Exercise:
Keep to the lines between the one holding "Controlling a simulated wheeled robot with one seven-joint" and the one holding "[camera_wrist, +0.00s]", inclusive, and write them out exactly.

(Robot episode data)
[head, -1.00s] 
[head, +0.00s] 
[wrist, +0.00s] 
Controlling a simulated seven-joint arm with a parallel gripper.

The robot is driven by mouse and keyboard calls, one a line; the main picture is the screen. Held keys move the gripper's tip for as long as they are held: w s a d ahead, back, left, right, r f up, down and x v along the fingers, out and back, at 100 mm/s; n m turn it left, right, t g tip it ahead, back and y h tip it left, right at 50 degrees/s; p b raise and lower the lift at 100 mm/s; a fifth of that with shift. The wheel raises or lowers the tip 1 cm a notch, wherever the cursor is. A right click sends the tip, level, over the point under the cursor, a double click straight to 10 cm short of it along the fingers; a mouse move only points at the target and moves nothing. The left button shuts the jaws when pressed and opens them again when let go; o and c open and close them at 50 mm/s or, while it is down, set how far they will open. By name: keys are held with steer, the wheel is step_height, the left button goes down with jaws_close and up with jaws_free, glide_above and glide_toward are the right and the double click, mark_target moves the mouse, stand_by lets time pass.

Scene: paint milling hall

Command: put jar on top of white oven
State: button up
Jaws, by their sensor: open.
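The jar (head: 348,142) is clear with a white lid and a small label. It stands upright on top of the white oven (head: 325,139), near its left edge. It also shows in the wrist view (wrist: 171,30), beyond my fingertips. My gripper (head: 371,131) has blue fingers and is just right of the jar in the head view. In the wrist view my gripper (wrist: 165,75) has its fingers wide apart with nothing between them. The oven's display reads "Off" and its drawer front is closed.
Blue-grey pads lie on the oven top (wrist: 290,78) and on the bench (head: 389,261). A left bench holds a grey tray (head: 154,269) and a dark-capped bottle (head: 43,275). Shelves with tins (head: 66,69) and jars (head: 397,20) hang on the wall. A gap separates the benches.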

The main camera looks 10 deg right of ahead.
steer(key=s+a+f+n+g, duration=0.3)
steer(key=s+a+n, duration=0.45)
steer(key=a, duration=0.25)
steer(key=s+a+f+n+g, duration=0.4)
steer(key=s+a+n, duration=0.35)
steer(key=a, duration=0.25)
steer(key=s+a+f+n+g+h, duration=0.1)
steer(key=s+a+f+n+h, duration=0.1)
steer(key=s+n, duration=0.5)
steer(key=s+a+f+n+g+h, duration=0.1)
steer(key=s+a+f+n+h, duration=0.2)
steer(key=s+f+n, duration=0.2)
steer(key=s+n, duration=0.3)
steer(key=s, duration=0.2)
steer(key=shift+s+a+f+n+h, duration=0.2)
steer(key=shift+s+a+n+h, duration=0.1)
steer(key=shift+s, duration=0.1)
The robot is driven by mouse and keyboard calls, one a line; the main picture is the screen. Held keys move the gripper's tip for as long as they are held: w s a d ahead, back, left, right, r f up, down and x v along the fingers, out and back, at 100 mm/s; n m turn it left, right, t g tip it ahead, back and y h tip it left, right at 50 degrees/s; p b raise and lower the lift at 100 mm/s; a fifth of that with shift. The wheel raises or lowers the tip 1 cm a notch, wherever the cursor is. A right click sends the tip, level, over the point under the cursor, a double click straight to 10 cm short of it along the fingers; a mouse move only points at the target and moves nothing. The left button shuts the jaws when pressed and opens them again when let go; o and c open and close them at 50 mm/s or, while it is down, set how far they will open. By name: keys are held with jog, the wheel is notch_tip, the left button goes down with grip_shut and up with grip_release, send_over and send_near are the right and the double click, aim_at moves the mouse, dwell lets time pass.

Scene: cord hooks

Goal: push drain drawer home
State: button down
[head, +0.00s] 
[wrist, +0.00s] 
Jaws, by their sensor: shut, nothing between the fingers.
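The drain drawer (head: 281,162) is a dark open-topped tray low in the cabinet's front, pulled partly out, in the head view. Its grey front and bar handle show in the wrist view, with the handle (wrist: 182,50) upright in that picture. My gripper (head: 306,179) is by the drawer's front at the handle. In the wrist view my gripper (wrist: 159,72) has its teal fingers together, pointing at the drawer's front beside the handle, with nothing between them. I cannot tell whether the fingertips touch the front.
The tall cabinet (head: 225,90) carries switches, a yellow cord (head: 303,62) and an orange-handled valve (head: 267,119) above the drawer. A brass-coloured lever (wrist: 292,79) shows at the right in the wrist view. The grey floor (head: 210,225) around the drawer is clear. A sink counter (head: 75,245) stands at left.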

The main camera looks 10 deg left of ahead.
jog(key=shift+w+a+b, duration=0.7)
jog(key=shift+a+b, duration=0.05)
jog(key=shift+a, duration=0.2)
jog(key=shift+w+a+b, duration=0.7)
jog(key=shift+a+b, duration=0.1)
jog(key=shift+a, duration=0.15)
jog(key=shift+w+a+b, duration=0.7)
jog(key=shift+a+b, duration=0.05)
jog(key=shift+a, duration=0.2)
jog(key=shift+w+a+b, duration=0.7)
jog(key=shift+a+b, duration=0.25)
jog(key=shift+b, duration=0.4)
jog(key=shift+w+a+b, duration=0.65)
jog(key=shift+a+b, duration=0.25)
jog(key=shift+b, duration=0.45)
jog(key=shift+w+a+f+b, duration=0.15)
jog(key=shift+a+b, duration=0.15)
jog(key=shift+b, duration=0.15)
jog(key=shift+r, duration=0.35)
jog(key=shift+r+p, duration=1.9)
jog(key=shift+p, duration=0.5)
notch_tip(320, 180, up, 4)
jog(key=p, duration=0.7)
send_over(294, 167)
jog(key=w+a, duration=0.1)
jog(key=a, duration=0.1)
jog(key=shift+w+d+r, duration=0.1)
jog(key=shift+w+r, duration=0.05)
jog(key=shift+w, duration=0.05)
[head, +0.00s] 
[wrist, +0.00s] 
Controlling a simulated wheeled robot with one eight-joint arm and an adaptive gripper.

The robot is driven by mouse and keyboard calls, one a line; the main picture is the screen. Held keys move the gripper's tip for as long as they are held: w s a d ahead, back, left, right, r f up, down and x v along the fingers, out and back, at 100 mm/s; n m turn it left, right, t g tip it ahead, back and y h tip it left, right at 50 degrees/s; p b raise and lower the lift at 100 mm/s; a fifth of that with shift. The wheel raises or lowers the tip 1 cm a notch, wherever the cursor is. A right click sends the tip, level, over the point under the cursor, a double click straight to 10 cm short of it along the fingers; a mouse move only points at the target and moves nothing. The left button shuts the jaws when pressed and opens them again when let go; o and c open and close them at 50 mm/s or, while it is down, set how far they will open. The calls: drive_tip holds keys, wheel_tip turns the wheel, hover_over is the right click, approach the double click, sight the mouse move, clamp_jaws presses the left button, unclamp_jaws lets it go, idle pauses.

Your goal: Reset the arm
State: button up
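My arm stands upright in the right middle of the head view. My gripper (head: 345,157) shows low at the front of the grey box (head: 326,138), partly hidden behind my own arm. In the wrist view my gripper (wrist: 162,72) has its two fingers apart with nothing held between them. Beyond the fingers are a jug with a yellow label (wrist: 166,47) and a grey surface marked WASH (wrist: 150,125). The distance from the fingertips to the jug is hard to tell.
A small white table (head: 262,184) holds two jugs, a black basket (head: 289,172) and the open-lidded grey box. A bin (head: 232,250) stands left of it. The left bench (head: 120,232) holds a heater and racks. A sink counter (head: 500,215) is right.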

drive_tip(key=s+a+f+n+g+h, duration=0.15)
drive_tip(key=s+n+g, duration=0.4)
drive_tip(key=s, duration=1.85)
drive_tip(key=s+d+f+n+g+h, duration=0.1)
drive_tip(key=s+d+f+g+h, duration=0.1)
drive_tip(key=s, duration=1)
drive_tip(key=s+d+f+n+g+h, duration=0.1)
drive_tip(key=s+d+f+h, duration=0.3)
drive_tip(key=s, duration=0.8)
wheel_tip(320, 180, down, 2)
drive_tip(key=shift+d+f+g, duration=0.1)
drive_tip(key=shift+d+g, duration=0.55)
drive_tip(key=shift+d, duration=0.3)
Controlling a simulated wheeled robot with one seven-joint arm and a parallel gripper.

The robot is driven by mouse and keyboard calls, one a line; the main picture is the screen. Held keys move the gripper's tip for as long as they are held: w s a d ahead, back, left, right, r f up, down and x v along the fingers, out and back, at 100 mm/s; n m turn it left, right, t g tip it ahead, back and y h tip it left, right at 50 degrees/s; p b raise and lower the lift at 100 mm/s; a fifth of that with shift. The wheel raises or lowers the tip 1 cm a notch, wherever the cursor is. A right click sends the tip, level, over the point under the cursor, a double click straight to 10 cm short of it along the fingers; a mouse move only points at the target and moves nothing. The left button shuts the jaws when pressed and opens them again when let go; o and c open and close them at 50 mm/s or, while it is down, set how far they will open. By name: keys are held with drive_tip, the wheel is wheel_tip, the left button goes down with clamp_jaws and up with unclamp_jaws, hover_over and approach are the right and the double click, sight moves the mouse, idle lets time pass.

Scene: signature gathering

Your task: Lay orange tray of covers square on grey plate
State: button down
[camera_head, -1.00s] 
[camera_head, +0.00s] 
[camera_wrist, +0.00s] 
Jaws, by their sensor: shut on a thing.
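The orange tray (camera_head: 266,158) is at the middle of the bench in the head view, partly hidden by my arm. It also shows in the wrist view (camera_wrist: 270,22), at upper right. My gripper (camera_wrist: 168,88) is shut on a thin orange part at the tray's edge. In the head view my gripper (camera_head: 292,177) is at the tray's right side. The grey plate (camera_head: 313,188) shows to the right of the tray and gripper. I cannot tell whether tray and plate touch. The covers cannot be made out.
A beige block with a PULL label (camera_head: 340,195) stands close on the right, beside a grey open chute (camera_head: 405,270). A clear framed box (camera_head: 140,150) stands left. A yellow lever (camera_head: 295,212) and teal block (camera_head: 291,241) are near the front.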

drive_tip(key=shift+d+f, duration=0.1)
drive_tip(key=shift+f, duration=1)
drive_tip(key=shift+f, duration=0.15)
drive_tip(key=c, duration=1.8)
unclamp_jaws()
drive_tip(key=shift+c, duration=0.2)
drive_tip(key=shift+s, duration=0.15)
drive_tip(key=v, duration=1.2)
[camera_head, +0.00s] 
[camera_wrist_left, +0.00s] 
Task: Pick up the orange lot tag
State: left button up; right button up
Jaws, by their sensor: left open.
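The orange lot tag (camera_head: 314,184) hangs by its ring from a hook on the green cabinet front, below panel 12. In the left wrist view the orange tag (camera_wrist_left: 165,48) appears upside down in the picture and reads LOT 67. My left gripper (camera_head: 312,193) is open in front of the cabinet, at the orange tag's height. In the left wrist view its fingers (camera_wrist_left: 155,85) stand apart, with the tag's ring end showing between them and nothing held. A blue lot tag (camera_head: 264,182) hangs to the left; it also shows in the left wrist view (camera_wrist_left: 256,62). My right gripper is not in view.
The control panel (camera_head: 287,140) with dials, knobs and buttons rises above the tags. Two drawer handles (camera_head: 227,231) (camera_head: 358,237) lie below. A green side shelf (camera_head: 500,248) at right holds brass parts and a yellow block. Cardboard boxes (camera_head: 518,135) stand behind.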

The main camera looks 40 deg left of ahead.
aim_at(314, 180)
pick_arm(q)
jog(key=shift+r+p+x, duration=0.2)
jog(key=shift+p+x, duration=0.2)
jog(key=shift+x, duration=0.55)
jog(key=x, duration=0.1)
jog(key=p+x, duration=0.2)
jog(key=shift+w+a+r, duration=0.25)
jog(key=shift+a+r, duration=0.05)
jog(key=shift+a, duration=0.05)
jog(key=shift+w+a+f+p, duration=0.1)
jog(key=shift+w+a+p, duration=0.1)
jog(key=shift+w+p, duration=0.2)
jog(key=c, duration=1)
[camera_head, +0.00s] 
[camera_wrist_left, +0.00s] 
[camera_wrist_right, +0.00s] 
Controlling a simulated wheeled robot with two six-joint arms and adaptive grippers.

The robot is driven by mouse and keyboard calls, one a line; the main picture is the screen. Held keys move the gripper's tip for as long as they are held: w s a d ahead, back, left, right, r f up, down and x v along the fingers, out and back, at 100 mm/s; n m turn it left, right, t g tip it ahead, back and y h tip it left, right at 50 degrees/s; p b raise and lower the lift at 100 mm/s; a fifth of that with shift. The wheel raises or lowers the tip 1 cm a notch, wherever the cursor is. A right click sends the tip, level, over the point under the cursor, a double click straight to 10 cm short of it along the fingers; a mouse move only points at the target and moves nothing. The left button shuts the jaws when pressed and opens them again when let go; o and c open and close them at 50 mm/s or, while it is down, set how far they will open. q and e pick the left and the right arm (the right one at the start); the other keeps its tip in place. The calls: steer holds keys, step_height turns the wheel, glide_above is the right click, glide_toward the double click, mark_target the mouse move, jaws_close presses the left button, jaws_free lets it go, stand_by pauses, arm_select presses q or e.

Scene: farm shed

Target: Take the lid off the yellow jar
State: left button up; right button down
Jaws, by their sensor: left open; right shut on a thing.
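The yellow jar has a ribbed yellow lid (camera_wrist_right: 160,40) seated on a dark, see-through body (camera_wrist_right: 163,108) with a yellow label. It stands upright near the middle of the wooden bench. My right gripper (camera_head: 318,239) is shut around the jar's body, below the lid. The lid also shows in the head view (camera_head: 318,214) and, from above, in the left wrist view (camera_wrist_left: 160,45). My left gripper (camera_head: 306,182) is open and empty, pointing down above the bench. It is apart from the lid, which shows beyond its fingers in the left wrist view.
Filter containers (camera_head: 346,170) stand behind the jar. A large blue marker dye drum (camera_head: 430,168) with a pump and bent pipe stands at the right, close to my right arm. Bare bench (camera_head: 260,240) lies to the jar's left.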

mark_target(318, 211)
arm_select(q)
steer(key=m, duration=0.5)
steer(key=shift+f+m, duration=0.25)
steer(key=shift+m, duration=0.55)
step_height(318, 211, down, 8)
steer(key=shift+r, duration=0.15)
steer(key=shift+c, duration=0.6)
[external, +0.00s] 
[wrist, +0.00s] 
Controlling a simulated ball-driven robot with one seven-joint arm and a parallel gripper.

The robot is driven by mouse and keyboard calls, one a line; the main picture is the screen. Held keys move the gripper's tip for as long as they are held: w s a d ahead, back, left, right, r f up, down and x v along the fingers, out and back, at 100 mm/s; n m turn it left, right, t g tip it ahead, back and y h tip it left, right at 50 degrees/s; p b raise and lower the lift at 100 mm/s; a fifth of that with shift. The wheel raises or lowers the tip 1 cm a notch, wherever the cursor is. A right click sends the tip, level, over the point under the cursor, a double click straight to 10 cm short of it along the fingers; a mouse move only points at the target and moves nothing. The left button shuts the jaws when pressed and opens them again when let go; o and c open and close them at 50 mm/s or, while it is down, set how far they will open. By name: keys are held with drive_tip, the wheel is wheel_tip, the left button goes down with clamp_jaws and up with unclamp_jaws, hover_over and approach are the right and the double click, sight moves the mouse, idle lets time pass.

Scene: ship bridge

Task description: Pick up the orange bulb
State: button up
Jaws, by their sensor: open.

Written answer:
Controlling a simulated wheeled robot with one seven-joint arm and a parallel gripper.

The robot is driven by mouse and keyboard calls, one a line; the main picture is the screen. Held keys move the gripper's tip for as long as they are held: w s a d ahead, back, left, right, r f up, down and x v along the fingers, out and back, at 100 mm/s; n m turn it left, right, t g tip it ahead, back and y h tip it left, right at 50 degrees/s; p b raise and lower the lift at 100 mm/s; a fifth of that with shift. The wheel raises or lowers the tip 1 cm a notch, wherever the cursor is. A right click sends the tip, level, over the point under the cursor, a double click straight to 10 cm short of it along the fingers; a mouse move only points at the target and moves nothing. The left button shuts the jaws when pressed and opens them again when let go; o and c open and close them at 50 mm/s or, while it is down, set how far they will open. By name: keys are held with drive_tip, the wheel is wheel_tip, the left button goes down with clamp_jaws and up with unclamp_jaws, hover_over and approach are the right and the double click, sight moves the mouse, idle lets time pass.

Scene: signature gathering

Your task: Lay orange tray of covers square on grey plate
State: button down
[camera_head, -1.00s] 
[camera_head, +0.00s] 
[camera_wrist, +0.00s] 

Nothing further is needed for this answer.